Take a deep breath, friends and neighbors. Boaters will not have to drive halfway around the lake to put their boats in the water. American Legion Baseball will not have to play their home games in a vacant lot. Sherman Avenue will not become a ghost town of boarded up businesses. In short, the sky is not falling. It's only a little winter snow.

McEuen Park, in its current state, is a nice collection of baseball parks, picnic areas, parking lot and boat launch. Walk down to the park on a Tuesday afternoon or a Saturday evening, and most of the time the park is almost empty. Yes, the parking lot is busy and there are baseball games most nights in the summer. But it's fair to ask, "Could it be more?"

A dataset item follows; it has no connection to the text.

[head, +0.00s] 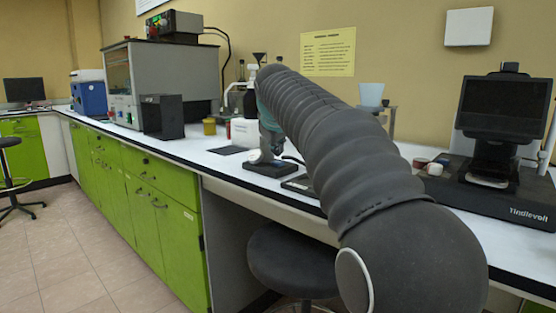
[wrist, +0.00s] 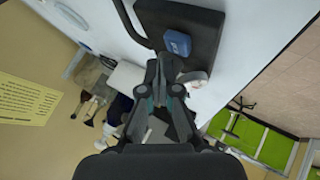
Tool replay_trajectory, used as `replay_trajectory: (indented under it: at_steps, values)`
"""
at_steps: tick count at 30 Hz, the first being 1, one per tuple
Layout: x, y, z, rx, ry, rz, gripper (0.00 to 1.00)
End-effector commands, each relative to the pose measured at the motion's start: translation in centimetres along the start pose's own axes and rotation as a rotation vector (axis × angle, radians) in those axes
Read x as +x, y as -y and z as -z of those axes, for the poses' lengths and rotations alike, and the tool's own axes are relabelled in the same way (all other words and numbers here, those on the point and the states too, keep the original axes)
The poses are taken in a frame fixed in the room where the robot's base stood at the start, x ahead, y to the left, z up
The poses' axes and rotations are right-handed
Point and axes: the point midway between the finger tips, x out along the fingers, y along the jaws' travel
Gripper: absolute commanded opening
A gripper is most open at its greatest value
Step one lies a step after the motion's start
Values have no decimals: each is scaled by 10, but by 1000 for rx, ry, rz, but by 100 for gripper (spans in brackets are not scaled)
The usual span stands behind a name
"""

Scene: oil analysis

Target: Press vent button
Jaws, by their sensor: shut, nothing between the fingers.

The remodeling plan for McEuen Field is a dream, imagined by some very creative, intelligent, hard-working people. It imagines a park that invites the community and our visitors into one of Coeur d'Alene's most precious treasures. It proposes a park that opens this treasure to a wide range of activities for all ages. It attempts to integrate our "central park" with our downtown, our "nature preserve" (Tubbs Hill) and our lake. Like most dreams, it is ambitious, possibly unrealistic and unaffordable, but maybe not.

When the plan was presented this past month, I heard the presenters and designers say it was intended to be a starting point for discussion, not the end. As I've read the heated rhetoric in the news articles and the letters to the editor, I've been a little surprised at the dire predictions of everything from unemployment to bankruptcy, the threats to fire public employees and the quick use of all capital letters and multiple exclamation marks.

Change is not easy for everyone. But if some or all of the plan ever makes the big leap from dream to reality, I am confident - no, certain - that there still will be plenty of baseball parks in Coeur d'Alene, boaters will still have a boat launch close to downtown, and we will not buy more changes than we can afford. And I am hopeful that there will be more opportunities for more of us to spend more time in our park. In the meantime, walk down to the park, take a deep breath and dream a little.